## Recorded data:
———

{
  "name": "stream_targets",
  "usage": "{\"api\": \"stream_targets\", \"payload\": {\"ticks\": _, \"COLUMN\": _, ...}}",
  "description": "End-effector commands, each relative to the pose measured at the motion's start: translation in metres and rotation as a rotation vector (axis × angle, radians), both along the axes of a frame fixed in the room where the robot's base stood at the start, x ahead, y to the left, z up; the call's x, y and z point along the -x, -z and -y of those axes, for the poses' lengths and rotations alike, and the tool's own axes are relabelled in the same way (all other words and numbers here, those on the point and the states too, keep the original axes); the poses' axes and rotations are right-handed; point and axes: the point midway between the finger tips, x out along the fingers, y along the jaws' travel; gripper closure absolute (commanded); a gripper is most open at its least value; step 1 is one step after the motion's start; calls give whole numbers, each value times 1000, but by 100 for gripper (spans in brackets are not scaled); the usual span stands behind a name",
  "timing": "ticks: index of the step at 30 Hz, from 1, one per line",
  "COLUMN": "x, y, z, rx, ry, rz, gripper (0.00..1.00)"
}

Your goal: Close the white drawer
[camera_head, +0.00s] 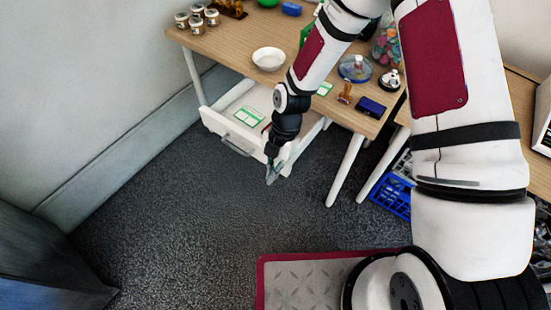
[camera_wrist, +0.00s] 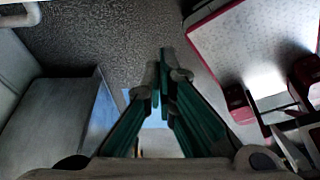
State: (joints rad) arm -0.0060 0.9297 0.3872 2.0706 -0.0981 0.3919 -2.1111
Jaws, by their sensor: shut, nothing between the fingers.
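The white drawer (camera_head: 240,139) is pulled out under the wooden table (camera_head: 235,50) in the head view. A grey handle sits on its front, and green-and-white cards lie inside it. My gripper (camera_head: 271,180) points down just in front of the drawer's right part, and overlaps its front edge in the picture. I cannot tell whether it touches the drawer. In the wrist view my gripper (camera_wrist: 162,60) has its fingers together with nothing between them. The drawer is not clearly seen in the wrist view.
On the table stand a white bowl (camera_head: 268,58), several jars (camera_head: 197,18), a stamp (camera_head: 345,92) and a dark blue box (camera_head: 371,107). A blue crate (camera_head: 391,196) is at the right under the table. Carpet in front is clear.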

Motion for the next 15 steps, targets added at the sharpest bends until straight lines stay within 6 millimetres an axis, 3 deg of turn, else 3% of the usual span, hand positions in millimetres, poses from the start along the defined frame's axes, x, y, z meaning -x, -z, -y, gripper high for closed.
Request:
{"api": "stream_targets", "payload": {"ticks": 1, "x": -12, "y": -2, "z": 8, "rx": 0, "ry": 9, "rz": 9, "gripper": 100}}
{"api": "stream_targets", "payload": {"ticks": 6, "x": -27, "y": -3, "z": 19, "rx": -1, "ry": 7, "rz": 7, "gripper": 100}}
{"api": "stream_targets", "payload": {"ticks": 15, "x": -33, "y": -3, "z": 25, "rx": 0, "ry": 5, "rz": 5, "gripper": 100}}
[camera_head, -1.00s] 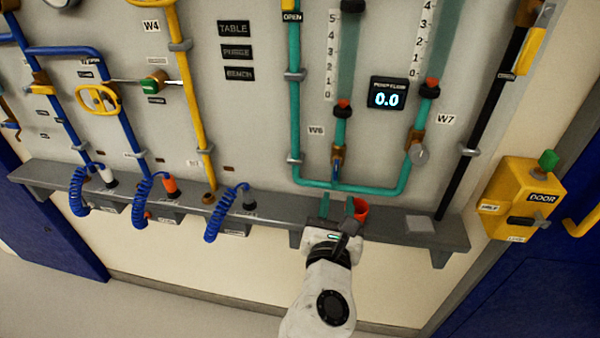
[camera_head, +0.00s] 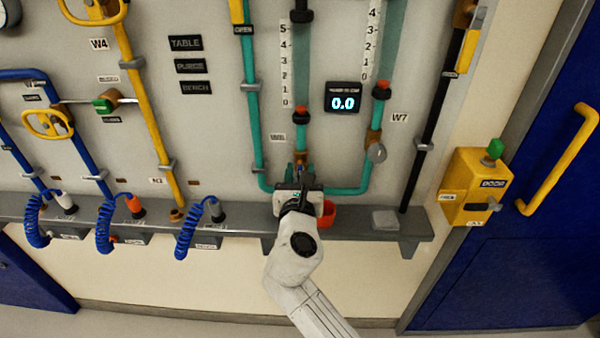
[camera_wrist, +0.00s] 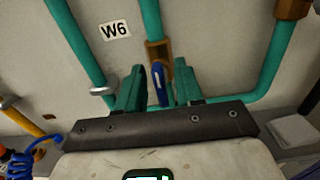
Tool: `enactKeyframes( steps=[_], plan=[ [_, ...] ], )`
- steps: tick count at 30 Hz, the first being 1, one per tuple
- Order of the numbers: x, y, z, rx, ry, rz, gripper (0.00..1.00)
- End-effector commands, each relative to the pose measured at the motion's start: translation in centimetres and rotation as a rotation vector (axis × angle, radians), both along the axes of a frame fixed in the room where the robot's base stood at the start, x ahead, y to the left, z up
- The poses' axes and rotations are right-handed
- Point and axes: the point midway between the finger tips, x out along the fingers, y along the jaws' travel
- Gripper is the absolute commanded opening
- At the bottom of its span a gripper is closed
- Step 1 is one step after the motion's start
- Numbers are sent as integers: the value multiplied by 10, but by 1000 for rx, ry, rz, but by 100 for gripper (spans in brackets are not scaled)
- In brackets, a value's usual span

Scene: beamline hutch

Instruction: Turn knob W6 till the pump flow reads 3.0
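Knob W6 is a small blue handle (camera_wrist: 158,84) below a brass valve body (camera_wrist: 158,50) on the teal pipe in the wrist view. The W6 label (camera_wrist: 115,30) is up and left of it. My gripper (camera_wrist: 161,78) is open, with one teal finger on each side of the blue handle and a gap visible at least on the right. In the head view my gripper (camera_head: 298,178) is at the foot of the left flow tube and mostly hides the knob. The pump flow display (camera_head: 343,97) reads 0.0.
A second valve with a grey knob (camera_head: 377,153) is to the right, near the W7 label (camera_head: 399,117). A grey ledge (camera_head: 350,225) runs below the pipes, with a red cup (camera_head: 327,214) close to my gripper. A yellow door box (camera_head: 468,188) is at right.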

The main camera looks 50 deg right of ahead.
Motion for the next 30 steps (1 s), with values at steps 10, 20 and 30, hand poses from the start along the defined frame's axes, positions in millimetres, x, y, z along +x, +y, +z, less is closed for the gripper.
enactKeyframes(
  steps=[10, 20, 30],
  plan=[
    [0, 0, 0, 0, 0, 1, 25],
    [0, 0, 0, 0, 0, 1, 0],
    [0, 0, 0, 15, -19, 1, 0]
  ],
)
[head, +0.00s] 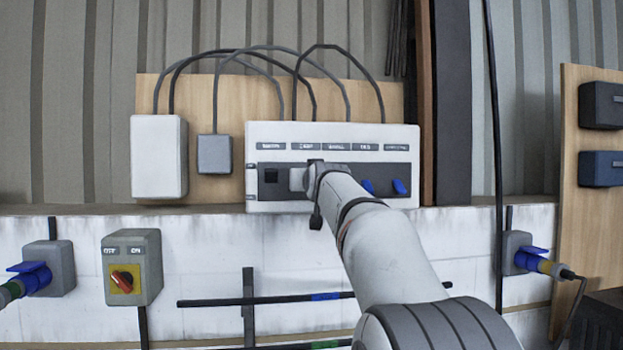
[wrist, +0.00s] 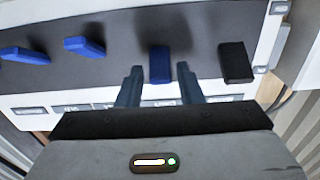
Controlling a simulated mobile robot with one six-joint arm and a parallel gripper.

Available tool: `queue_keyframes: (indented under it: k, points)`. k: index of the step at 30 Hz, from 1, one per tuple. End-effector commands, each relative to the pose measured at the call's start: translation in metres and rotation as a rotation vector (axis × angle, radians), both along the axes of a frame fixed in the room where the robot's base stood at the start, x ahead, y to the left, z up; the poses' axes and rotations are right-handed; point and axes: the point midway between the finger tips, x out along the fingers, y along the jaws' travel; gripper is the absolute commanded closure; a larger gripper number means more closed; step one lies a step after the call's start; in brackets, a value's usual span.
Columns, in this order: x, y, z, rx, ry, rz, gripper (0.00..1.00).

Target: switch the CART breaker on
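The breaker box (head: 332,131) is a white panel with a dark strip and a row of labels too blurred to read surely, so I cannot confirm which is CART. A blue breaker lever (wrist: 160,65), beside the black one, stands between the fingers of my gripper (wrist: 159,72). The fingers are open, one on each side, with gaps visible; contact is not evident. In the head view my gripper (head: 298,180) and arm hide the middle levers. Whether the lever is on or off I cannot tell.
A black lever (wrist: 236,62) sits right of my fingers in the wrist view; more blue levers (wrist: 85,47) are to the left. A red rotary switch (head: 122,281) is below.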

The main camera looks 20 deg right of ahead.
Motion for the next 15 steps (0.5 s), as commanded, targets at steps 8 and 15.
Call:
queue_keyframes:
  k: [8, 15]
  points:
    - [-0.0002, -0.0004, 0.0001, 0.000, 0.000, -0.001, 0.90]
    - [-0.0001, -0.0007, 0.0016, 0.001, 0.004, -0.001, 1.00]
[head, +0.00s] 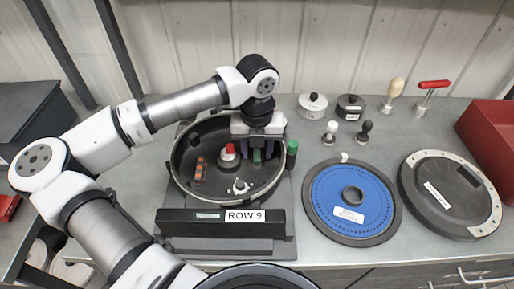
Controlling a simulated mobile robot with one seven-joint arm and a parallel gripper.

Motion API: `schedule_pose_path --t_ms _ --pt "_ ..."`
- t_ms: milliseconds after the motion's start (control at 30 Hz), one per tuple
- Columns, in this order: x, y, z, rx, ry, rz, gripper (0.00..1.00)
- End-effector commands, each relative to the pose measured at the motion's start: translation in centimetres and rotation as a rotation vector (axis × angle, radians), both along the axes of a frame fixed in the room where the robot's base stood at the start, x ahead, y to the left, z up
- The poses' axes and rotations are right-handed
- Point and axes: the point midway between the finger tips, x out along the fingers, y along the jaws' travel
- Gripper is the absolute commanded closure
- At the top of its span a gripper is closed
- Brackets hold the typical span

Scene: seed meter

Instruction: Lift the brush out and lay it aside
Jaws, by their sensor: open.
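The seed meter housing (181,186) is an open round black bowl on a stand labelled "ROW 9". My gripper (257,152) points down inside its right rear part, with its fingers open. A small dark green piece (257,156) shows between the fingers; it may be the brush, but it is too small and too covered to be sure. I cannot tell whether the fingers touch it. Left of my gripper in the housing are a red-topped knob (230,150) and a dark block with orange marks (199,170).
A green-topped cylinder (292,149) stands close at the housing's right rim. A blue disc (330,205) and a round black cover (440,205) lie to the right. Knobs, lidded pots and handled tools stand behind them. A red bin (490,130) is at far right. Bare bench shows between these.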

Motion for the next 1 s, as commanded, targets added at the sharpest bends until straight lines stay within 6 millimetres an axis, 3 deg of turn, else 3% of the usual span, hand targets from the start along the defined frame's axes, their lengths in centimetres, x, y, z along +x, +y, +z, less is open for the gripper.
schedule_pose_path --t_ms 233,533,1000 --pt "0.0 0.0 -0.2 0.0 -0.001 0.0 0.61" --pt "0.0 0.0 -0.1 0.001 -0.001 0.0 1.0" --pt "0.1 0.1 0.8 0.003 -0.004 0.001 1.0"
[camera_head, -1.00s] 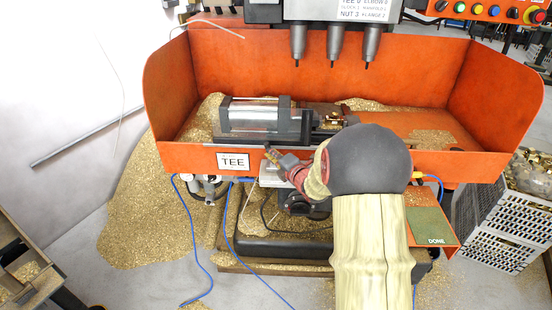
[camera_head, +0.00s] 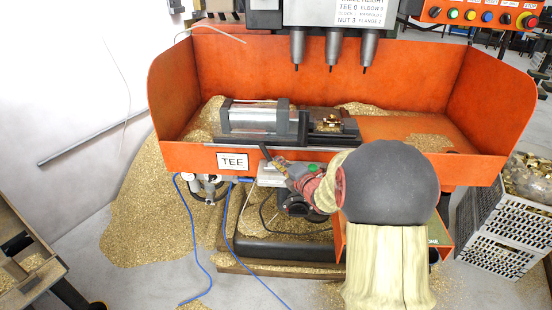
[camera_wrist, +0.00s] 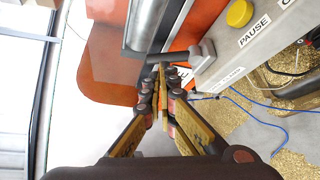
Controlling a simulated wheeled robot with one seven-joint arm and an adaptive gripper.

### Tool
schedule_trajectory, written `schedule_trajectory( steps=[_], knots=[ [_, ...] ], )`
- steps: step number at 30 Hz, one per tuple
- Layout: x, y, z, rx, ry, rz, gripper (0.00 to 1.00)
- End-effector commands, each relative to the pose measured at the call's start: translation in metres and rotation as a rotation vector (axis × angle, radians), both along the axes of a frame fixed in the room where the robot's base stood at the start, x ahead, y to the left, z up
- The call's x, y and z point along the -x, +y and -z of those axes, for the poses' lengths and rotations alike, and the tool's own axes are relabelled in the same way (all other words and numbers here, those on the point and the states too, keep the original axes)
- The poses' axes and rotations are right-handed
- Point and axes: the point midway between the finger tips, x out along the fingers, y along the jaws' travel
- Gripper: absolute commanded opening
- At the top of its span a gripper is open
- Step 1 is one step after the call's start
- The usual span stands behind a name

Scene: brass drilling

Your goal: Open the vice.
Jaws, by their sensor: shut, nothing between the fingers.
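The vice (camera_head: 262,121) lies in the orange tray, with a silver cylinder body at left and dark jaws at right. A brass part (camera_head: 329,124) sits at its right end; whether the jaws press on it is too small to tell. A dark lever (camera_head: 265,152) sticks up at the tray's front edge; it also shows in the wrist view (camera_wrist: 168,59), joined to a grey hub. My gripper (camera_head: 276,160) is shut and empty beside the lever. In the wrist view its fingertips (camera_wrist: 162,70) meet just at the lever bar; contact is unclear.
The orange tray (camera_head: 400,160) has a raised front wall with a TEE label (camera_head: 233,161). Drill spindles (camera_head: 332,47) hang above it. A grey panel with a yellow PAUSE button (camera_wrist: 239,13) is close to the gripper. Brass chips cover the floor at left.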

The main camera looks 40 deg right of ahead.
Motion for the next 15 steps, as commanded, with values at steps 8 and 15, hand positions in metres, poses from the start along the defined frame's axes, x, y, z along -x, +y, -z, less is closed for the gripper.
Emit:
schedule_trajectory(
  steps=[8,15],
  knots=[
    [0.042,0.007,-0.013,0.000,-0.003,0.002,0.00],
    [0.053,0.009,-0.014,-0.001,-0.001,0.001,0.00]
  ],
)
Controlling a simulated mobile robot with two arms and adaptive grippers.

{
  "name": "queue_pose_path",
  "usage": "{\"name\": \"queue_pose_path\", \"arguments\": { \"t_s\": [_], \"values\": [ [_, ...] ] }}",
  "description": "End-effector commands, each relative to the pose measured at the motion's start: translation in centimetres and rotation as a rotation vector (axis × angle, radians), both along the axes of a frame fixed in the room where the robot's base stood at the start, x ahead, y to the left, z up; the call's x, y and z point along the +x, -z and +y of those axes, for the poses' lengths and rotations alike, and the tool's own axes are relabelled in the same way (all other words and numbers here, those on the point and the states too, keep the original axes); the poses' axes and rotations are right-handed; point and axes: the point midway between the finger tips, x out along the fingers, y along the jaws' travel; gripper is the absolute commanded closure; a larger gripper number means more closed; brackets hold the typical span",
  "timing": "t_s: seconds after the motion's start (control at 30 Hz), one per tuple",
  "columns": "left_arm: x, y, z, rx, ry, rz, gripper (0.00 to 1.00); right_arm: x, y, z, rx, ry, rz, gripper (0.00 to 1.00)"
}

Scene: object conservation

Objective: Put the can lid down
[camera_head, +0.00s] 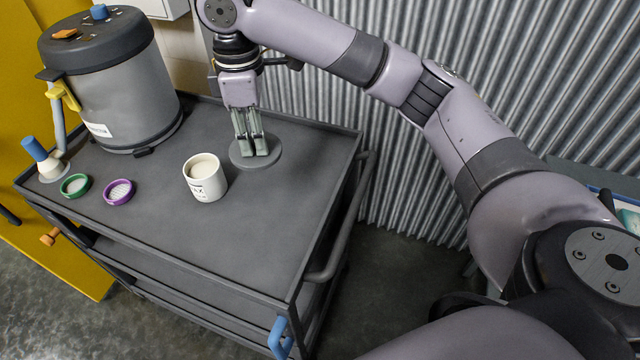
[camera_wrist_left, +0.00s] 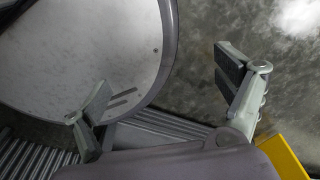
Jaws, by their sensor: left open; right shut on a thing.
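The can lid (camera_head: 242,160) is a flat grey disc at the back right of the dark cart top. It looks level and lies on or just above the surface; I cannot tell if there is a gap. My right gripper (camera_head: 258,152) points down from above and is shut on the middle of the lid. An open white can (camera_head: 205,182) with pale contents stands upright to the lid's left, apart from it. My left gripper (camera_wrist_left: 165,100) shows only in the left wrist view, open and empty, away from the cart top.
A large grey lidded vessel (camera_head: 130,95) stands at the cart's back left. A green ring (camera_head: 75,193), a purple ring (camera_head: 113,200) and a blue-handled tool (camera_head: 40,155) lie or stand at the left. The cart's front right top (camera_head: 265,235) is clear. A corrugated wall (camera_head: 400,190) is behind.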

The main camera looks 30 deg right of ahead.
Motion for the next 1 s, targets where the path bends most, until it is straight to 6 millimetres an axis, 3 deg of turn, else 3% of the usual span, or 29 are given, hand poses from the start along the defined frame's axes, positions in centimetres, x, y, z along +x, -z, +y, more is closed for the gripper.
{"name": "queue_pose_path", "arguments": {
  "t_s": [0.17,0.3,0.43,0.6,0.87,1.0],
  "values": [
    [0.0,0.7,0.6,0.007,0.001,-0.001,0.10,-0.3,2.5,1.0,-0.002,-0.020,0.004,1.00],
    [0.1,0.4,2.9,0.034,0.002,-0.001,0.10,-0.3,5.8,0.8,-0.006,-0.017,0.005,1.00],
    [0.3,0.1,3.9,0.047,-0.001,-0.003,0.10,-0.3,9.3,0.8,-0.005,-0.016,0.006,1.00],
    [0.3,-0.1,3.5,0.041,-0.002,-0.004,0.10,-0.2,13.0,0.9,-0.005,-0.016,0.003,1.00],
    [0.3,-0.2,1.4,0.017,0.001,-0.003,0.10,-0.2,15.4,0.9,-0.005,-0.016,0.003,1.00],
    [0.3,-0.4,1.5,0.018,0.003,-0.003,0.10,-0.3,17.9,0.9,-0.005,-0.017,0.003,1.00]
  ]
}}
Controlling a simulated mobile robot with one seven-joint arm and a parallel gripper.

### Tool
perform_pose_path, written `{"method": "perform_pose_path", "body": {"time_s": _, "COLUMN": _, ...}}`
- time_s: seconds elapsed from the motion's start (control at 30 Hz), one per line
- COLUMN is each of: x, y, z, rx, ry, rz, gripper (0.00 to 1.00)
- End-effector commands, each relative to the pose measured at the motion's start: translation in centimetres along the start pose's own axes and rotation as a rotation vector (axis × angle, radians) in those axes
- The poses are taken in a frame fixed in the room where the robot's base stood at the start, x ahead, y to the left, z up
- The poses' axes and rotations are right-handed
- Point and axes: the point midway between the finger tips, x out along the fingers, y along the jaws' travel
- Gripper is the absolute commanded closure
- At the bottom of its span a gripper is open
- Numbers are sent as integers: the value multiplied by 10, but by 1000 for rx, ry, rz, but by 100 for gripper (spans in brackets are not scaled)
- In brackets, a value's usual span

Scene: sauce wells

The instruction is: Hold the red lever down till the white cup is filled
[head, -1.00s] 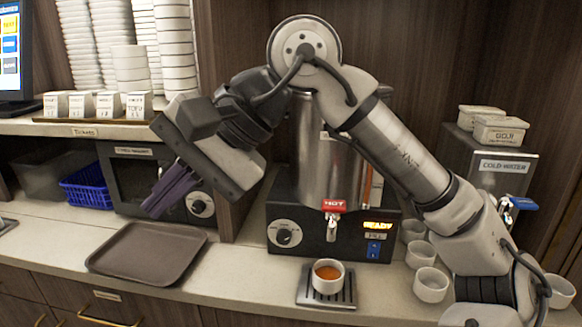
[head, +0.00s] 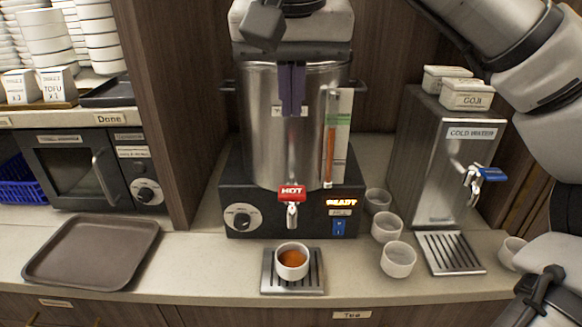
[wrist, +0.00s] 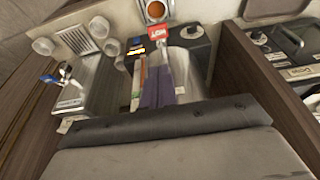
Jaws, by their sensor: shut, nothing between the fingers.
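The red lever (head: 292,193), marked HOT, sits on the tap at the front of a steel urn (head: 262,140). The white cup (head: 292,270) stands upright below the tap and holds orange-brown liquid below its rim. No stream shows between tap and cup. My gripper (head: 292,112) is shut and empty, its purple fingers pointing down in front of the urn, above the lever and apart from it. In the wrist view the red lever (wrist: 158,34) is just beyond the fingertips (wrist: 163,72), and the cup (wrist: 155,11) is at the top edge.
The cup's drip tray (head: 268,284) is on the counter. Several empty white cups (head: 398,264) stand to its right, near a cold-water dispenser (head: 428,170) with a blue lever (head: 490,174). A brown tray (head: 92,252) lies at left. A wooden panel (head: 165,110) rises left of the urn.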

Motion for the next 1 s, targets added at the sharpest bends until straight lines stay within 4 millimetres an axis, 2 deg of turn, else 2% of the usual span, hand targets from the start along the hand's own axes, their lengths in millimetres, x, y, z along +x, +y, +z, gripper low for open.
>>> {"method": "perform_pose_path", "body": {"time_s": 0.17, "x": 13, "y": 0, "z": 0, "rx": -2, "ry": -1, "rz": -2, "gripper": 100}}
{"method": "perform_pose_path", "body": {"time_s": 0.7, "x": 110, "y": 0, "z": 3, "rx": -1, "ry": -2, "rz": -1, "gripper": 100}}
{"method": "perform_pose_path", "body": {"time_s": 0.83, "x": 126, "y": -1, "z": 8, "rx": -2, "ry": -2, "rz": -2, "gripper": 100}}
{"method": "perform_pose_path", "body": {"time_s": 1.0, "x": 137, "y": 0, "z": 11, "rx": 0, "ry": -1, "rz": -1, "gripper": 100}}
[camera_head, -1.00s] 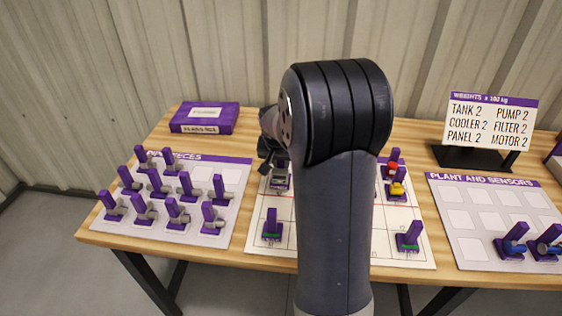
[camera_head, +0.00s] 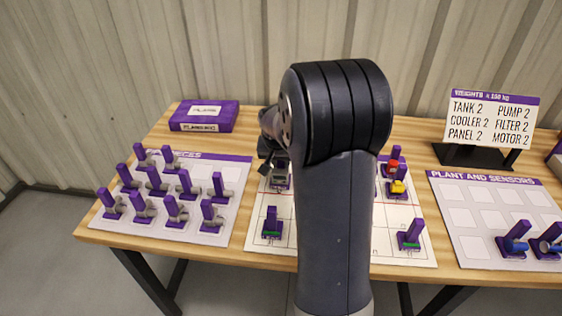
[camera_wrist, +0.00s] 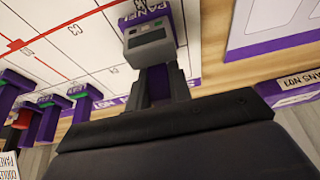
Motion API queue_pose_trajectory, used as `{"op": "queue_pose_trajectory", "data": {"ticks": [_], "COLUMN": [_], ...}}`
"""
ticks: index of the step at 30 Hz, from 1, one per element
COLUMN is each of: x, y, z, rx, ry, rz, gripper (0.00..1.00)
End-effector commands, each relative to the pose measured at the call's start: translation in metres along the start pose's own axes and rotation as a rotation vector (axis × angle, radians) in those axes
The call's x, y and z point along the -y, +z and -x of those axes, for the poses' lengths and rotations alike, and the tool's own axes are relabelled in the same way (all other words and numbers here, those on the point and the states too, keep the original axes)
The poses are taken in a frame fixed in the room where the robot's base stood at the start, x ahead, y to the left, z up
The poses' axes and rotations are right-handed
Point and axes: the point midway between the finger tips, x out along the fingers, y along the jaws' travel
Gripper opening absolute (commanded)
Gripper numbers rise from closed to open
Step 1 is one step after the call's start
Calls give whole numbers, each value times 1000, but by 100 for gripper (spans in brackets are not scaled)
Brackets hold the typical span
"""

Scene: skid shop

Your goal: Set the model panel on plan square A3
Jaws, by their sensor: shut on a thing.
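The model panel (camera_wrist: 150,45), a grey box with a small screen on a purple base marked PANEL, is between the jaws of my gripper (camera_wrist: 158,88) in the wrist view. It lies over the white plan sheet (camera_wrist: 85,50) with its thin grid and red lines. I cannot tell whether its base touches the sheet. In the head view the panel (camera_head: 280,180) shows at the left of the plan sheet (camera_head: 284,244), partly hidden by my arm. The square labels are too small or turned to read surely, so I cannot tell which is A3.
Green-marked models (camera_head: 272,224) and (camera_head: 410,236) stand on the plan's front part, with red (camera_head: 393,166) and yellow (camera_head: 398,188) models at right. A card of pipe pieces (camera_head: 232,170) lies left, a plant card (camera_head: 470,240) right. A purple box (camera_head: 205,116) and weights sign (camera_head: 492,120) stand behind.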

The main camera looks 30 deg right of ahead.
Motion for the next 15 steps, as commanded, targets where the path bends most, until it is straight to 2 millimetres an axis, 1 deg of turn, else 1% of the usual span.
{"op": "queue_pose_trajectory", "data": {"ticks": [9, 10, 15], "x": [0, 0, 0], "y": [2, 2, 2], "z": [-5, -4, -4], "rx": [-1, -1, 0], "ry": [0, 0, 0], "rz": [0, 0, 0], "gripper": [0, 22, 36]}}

———

## Exercise requirements:
Extract exactly the run of lines beginning at the line with "steps=[_], plan=[ [_, ...]" and ending at the line with "- Order of the", including both ends and nothing beyond them.

## The completed task:
Tool: `enactKeyframes( steps=[_], plan=[ [_, ...] ], )`
- steps: tick count at 30 Hz, the first being 1, one per tuple
- Order of the numbers: x, y, z, rx, ry, rz, gripper (0.00..1.00)

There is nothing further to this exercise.